Government Can’t or Won’t Explain New Reported UFO Sightings

By S.T. Patrick

According to the Office of the Director of National Intelligence (ODNI), roughly half of the 366 UFO reports received by the Defense Department since March 2021 can be attributed to balloons or drones. Of the 189 that were explained by the government agency, 26 were said to be unmanned aircraft that can be drones or drone-like devices, while 163 were balloons or “balloon-like entities.”

As the mainstream media has focused on the explained “unidentified aerial phenomena,” the description more commonly used now rather than “UFO,” the question, even if one believes the federal explanations, is about the other half that remain unexplained.

According to the newly unclassified report, the unexplained cases “appear to have demonstrated unusual flight characteristics or performance capabilities and require further analysis.”

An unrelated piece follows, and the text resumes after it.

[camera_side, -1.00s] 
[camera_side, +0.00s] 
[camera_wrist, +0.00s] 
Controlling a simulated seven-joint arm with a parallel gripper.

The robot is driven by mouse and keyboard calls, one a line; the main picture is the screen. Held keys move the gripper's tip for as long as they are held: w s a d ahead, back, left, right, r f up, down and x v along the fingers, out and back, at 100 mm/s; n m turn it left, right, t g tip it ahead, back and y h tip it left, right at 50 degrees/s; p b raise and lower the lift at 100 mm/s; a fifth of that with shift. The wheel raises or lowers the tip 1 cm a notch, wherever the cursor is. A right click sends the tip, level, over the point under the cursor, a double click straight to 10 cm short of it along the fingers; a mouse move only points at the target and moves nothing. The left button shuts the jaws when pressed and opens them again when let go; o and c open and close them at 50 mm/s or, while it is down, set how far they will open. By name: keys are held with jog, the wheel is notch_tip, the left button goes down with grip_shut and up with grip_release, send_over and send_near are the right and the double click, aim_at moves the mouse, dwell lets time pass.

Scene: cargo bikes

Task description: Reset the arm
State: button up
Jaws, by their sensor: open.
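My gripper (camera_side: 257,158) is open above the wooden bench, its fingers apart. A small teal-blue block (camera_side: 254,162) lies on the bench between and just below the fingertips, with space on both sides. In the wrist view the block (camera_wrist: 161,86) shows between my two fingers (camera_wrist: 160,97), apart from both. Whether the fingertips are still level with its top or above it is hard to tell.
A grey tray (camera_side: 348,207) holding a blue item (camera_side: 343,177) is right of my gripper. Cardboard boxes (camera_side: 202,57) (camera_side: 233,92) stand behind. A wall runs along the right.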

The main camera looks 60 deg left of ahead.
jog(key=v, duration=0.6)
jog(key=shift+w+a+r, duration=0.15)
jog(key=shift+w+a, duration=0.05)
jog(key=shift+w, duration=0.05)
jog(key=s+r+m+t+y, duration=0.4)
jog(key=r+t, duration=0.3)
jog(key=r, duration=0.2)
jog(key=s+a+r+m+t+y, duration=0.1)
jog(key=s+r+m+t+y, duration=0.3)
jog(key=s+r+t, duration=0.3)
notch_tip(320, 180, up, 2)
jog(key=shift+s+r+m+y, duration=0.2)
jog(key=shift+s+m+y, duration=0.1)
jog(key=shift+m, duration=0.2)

More than half of the new cases come not from those in southern trailer parks who are calling police about lights in the sky, as the stereotype wrongly suggests. They come from Navy and Air Force operators and aviators, those who are professionally trained and skilled at identifying aerial phenomena. The ODNI is telling Navy and Air Force pilots and aviation personnel, always in hindsight, that they don’t know what they are seeing. The weight and the expertise of the federal bureaucracy is required to define it for them.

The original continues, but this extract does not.